Faithfully return all lines, omitting every embedded picture.

## begin Material

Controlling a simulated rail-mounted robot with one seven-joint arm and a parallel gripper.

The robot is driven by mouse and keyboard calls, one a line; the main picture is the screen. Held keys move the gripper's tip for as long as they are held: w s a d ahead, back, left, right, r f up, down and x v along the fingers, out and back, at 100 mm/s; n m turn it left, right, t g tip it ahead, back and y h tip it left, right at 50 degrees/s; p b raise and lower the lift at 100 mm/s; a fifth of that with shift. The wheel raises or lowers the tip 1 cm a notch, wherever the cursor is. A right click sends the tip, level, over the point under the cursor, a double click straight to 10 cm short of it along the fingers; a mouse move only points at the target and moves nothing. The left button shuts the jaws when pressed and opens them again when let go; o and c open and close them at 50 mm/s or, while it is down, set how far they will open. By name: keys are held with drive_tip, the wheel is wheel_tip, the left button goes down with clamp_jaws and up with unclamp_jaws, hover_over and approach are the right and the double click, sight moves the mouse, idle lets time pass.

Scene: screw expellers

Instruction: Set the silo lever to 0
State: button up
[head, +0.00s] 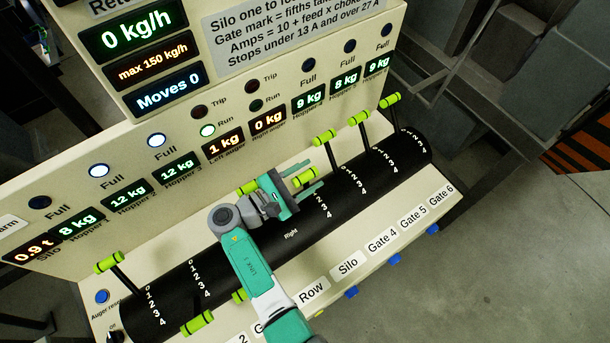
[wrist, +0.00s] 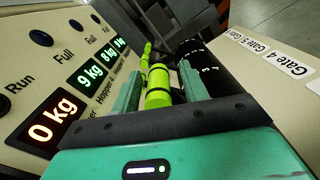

## end Material

The answer:
Controlling a simulated rail-mounted robot with one seven-joint arm and a parallel gripper.

The robot is driven by mouse and keyboard calls, one a line; the main picture is the screen. Held keys move the gripper's tip for as long as they are held: w s a d ahead, back, left, right, r f up, down and x v along the fingers, out and back, at 100 mm/s; n m turn it left, right, t g tip it ahead, back and y h tip it left, right at 50 degrees/s; p b raise and lower the lift at 100 mm/s; a fifth of that with shift. The wheel raises or lowers the tip 1 cm a notch, wherever the cursor is. A right click sends the tip, level, over the point under the cursor, a double click straight to 10 cm short of it along the fingers; a mouse move only points at the target and moves nothing. The left button shuts the jaws when pressed and opens them again when let go; o and c open and close them at 50 mm/s or, while it is down, set how far they will open. By name: keys are held with drive_tip, the wheel is wheel_tip, the left button goes down with clamp_jaws and up with unclamp_jaws, hover_over and approach are the right and the double click, sight moves the mouse, idle lets time pass.

Scene: screw expellers

Instruction: Set the silo lever to 0
State: button up
[head, +0.00s] 
[wrist, +0.00s] 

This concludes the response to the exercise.